— start of Supplied material —
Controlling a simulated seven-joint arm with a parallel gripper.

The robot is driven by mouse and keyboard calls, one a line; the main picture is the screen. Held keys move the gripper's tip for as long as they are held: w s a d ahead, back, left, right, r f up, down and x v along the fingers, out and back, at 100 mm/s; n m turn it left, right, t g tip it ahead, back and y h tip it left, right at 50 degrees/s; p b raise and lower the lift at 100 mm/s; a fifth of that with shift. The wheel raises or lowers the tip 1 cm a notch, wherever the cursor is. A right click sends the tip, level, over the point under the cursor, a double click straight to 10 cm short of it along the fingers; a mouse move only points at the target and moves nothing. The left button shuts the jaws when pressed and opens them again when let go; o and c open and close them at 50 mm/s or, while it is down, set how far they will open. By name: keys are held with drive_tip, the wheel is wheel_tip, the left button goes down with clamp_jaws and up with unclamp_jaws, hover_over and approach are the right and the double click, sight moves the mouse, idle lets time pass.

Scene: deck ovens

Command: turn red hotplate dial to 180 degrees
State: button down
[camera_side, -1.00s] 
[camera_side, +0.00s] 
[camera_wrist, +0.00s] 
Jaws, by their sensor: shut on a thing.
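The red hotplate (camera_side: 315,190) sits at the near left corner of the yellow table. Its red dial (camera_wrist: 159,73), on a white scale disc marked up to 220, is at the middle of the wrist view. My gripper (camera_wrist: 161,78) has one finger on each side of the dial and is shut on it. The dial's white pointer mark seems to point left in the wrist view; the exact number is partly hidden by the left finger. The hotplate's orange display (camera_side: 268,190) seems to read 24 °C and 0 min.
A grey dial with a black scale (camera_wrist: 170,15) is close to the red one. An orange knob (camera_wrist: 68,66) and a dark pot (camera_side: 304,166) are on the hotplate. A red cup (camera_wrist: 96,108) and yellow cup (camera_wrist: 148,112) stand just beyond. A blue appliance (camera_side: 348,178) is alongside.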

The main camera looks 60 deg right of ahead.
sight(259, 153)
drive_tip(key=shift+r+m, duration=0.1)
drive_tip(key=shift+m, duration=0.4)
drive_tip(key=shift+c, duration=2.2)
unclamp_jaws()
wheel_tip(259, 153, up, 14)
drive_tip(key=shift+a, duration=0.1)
— end of Supplied material —
What is asked ▸ Everything in the listing above should be restated exactly.

Result of this exercise ▸
Controlling a simulated seven-joint arm with a parallel gripper.

The robot is driven by mouse and keyboard calls, one a line; the main picture is the screen. Held keys move the gripper's tip for as long as they are held: w s a d ahead, back, left, right, r f up, down and x v along the fingers, out and back, at 100 mm/s; n m turn it left, right, t g tip it ahead, back and y h tip it left, right at 50 degrees/s; p b raise and lower the lift at 100 mm/s; a fifth of that with shift. The wheel raises or lowers the tip 1 cm a notch, wherever the cursor is. A right click sends the tip, level, over the point under the cursor, a double click straight to 10 cm short of it along the fingers; a mouse move only points at the target and moves nothing. The left button shuts the jaws when pressed and opens them again when let go; o and c open and close them at 50 mm/s or, while it is down, set how far they will open. By name: keys are held with drive_tip, the wheel is wheel_tip, the left button goes down with clamp_jaws and up with unclamp_jaws, hover_over and approach are the right and the double click, sight moves the mouse, idle lets time pass.

Scene: deck ovens

Command: turn red hotplate dial to 180 degrees
State: button down
[camera_side, -1.00s] 
[camera_side, +0.00s] 
[camera_wrist, +0.00s] 
Jaws, by their sensor: shut on a thing.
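The red hotplate (camera_side: 315,190) sits at the near left corner of the yellow table. Its red dial (camera_wrist: 159,73), on a white scale disc marked up to 220, is at the middle of the wrist view. My gripper (camera_wrist: 161,78) has one finger on each side of the dial and is shut on it. The dial's white pointer mark seems to point left in the wrist view; the exact number is partly hidden by the left finger. The hotplate's orange display (camera_side: 268,190) seems to read 24 °C and 0 min.
A grey dial with a black scale (camera_wrist: 170,15) is close to the red one. An orange knob (camera_wrist: 68,66) and a dark pot (camera_side: 304,166) are on the hotplate. A red cup (camera_wrist: 96,108) and yellow cup (camera_wrist: 148,112) stand just beyond. A blue appliance (camera_side: 348,178) is alongside.

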The main camera looks 60 deg right of ahead.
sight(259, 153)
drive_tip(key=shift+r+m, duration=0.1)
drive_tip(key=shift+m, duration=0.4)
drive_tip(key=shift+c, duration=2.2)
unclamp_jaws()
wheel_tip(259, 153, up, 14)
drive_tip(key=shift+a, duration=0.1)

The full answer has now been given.